◆ **Problem**:
Write out the complete material exactly as it stands.

◆ **Provided data**:

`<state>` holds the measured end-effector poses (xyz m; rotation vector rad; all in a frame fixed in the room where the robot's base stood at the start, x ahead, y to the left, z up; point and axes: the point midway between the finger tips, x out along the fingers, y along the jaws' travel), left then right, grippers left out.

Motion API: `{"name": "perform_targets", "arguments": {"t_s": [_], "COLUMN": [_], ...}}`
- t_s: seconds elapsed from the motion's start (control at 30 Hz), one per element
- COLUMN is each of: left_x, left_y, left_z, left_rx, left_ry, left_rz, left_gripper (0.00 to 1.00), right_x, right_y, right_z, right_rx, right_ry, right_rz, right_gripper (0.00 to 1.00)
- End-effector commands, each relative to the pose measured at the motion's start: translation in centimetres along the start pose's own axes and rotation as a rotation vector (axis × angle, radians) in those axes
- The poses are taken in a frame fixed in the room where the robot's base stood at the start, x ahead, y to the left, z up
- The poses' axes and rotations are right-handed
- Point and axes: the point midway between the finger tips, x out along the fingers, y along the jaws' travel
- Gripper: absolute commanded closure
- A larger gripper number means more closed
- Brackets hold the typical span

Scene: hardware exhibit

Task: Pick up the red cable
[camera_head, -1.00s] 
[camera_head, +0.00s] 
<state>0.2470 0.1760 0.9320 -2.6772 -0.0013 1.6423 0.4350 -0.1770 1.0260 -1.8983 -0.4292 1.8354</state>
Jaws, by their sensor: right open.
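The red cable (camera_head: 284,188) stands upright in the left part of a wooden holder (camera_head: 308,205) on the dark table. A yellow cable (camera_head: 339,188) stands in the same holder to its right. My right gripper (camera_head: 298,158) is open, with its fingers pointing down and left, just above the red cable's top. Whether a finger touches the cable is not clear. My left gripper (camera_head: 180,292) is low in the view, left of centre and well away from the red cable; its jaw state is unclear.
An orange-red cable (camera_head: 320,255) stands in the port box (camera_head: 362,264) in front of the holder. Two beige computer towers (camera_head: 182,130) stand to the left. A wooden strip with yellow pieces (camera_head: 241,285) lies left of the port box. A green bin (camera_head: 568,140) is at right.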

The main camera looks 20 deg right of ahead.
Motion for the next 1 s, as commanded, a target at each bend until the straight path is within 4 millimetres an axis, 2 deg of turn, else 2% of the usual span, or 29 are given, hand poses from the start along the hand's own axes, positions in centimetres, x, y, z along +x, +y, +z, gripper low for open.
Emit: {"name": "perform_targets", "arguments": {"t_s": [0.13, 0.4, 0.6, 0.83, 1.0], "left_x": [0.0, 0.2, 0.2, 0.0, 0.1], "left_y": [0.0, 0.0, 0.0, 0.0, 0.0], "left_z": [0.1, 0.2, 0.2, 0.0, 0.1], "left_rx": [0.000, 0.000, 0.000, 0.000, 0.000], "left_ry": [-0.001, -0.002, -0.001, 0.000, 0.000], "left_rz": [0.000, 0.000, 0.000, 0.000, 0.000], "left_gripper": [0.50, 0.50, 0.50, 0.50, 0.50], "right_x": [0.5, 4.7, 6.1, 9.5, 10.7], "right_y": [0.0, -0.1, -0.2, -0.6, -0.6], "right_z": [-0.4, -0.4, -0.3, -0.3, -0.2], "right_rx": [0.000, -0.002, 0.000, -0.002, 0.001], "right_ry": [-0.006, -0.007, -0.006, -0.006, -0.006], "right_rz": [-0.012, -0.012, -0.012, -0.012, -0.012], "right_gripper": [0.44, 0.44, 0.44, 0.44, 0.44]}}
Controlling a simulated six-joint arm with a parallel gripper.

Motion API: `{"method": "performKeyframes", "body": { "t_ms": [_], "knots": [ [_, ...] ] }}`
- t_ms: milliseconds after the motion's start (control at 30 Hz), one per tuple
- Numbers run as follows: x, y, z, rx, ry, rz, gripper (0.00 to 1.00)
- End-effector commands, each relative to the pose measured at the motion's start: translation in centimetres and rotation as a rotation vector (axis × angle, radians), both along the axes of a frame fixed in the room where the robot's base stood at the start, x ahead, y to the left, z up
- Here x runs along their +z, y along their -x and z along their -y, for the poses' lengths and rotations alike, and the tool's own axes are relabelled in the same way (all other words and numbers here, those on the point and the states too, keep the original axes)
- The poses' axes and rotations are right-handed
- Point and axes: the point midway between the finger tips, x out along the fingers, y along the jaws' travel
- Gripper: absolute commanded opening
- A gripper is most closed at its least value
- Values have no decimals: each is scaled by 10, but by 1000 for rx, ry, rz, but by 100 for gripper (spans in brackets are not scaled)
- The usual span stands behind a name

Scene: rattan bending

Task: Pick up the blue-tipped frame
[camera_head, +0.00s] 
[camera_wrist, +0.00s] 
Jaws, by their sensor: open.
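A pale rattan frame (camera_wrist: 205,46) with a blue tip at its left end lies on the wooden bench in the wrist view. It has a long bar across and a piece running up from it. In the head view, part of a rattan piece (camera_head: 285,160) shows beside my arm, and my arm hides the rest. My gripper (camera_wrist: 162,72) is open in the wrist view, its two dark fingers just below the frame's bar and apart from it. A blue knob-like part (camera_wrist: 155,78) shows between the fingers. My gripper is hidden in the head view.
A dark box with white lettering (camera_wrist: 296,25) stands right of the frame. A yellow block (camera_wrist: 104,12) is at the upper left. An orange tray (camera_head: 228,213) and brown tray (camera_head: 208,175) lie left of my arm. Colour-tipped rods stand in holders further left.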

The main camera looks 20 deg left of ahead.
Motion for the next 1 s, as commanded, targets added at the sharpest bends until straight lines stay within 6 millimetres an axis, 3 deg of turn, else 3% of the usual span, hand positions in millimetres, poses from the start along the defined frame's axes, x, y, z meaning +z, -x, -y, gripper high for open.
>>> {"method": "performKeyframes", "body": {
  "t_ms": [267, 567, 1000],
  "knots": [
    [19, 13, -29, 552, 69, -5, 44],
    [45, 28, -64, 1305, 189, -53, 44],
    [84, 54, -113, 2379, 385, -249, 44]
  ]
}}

◆ **Exercise solution**:
`<state>` holds the measured end-effector poses (xyz m; rotation vector rad; all in a frame fixed in the room where the robot's base stood at the start, x ahead, y to the left, z up; point and axes: the point midway between the finger tips, x out along the fingers, y along the jaws' travel), left then right, grippers left out.

Motion API: `{"name": "perform_targets", "arguments": {"t_s": [_], "COLUMN": [_], ...}}`
- t_s: seconds elapsed from the motion's start (control at 30 Hz), one per element
- COLUMN is each of: left_x, left_y, left_z, left_rx, left_ry, left_rz, left_gripper (0.00 to 1.00), right_x, right_y, right_z, right_rx, right_ry, right_rz, right_gripper (0.00 to 1.00)
- End-effector commands, each relative to the pose measured at the motion's start: translation in centimetres along the start pose's own axes and rotation as a rotation vector (axis × angle, radians) in those axes
- The poses are taken in a frame fixed in the room where the robot's base stood at the start, x ahead, y to the left, z up
- The poses' axes and rotations are right-handed
- Point and axes: the point midway between the finger tips, x out along the fingers, y along the jaws' travel
- Gripper: absolute commanded closure
- A larger gripper number means more closed
- Brackets hold the typical span

Scene: hardware exhibit

Task: Pick up the red cable
[camera_head, -1.00s] 
[camera_head, +0.00s] 
<state>0.2470 0.1760 0.9320 -2.6772 -0.0013 1.6423 0.4350 -0.1770 1.0260 -1.8983 -0.4292 1.8354</state>
Jaws, by their sensor: right open.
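The red cable (camera_head: 284,188) stands upright in the left part of a wooden holder (camera_head: 308,205) on the dark table. A yellow cable (camera_head: 339,188) stands in the same holder to its right. My right gripper (camera_head: 298,158) is open, with its fingers pointing down and left, just above the red cable's top. Whether a finger touches the cable is not clear. My left gripper (camera_head: 180,292) is low in the view, left of centre and well away from the red cable; its jaw state is unclear.
An orange-red cable (camera_head: 320,255) stands in the port box (camera_head: 362,264) in front of the holder. Two beige computer towers (camera_head: 182,130) stand to the left. A wooden strip with yellow pieces (camera_head: 241,285) lies left of the port box. A green bin (camera_head: 568,140) is at right.

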The main camera looks 20 deg right of ahead.
Motion for the next 1 s, as commanded, a target at each bend until the straight path is within 4 millimetres an axis, 2 deg of turn, else 2% of the usual span, or 29 are given, hand poses from the start along the hand's own axes, positions in centimetres, x, y, z along +x, +y, +z, gripper low for open.
Emit: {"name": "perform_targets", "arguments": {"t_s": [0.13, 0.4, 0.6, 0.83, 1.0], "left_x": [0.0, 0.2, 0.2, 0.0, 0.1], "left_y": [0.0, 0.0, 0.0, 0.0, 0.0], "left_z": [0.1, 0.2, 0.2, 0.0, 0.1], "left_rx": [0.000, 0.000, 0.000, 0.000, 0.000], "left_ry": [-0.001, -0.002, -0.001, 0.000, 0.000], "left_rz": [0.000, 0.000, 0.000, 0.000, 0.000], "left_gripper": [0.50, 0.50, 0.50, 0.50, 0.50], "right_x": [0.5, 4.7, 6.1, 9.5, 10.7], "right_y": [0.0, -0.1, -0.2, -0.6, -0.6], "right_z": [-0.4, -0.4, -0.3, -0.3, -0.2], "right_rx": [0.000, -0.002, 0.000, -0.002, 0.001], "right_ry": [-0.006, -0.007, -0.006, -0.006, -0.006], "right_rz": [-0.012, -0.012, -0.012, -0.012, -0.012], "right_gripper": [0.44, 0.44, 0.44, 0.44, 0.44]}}
Controlling a simulated six-joint arm with a parallel gripper.

Motion API: `{"method": "performKeyframes", "body": { "t_ms": [_], "knots": [ [_, ...] ] }}`
- t_ms: milliseconds after the motion's start (control at 30 Hz), one per tuple
- Numbers run as follows: x, y, z, rx, ry, rz, gripper (0.00 to 1.00)
- End-effector commands, each relative to the pose measured at the motion's start: translation in centimetres and rotation as a rotation vector (axis × angle, radians), both along the axes of a frame fixed in the room where the robot's base stood at the start, x ahead, y to the left, z up
- Here x runs along their +z, y along their -x and z along their -y, for the poses' lengths and rotations alike, and the tool's own axes are relabelled in the same way (all other words and numbers here, those on the point and the states too, keep the original axes)
- The poses' axes and rotations are right-handed
- Point and axes: the point midway between the finger tips, x out along the fingers, y along the jaws' travel
- Gripper: absolute commanded opening
- A gripper is most closed at its least value
- Values have no decimals: each is scaled by 10, but by 1000 for rx, ry, rz, but by 100 for gripper (spans in brackets are not scaled)
- The usual span stands behind a name

Scene: rattan bending

Task: Pick up the blue-tipped frame
[camera_head, +0.00s] 
[camera_wrist, +0.00s] 
Jaws, by their sensor: open.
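A pale rattan frame (camera_wrist: 205,46) with a blue tip at its left end lies on the wooden bench in the wrist view. It has a long bar across and a piece running up from it. In the head view, part of a rattan piece (camera_head: 285,160) shows beside my arm, and my arm hides the rest. My gripper (camera_wrist: 162,72) is open in the wrist view, its two dark fingers just below the frame's bar and apart from it. A blue knob-like part (camera_wrist: 155,78) shows between the fingers. My gripper is hidden in the head view.
A dark box with white lettering (camera_wrist: 296,25) stands right of the frame. A yellow block (camera_wrist: 104,12) is at the upper left. An orange tray (camera_head: 228,213) and brown tray (camera_head: 208,175) lie left of my arm. Colour-tipped rods stand in holders further left.

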The main camera looks 20 deg left of ahead.
Motion for the next 1 s, as commanded, targets added at the sharpest bends until straight lines stay within 6 millimetres an axis, 3 deg of turn, else 3% of the usual span, hand positions in millimetres, poses from the start along the defined frame's axes, x, y, z meaning +z, -x, -y, gripper high for open.
>>> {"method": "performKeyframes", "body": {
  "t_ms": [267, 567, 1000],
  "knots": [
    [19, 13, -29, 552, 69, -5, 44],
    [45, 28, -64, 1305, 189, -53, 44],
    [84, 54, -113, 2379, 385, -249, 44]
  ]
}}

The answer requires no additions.